● **AIM**
Note how many lines include the word "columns", and give that number by itself.

● **DATA LINES**

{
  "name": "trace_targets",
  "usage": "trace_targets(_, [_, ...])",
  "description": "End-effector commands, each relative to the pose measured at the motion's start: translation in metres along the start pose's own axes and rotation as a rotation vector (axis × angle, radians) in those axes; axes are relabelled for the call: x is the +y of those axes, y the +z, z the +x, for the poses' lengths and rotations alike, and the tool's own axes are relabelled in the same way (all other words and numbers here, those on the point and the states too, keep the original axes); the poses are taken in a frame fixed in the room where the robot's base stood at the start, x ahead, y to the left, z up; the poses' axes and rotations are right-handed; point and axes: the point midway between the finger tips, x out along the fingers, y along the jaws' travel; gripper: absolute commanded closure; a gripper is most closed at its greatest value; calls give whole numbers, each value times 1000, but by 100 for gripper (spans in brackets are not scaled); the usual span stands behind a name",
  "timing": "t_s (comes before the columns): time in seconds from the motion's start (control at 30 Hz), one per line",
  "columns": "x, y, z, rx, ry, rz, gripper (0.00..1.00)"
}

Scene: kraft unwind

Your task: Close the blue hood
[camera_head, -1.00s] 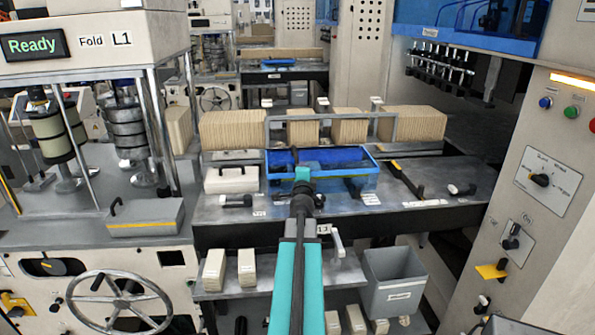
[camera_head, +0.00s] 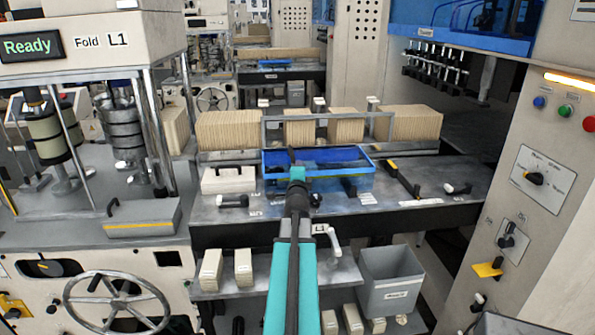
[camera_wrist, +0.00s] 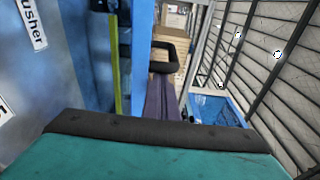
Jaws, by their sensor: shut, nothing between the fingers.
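A blue open-topped frame (camera_head: 368,160) with a darker blue interior sits at the middle of the grey bench, and it may be the blue hood. A larger blue cover (camera_head: 455,42) with a small label hangs at the top right, raised over a dark opening. My gripper (camera_head: 293,157) is shut and empty at the end of my teal arm. In the head view it overlaps the blue frame's left part; contact cannot be told. In the wrist view, a blue labelled panel (camera_wrist: 50,75) fills the left side, and a black loop (camera_wrist: 180,50) shows near the centre.
Kraft stacks (camera_head: 228,130) stand behind a metal rail. A pale block (camera_head: 229,180) lies left of the blue frame, and a black-and-yellow bar (camera_head: 402,177) lies right. A grey bin (camera_head: 391,283) stands below the bench front. A control panel (camera_head: 535,180) rises at right.

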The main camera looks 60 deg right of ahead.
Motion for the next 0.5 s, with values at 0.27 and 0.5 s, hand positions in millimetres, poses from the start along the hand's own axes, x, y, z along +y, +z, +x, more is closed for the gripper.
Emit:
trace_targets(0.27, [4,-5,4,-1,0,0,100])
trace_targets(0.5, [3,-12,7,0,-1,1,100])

● **EXERCISE RESPONSE**
2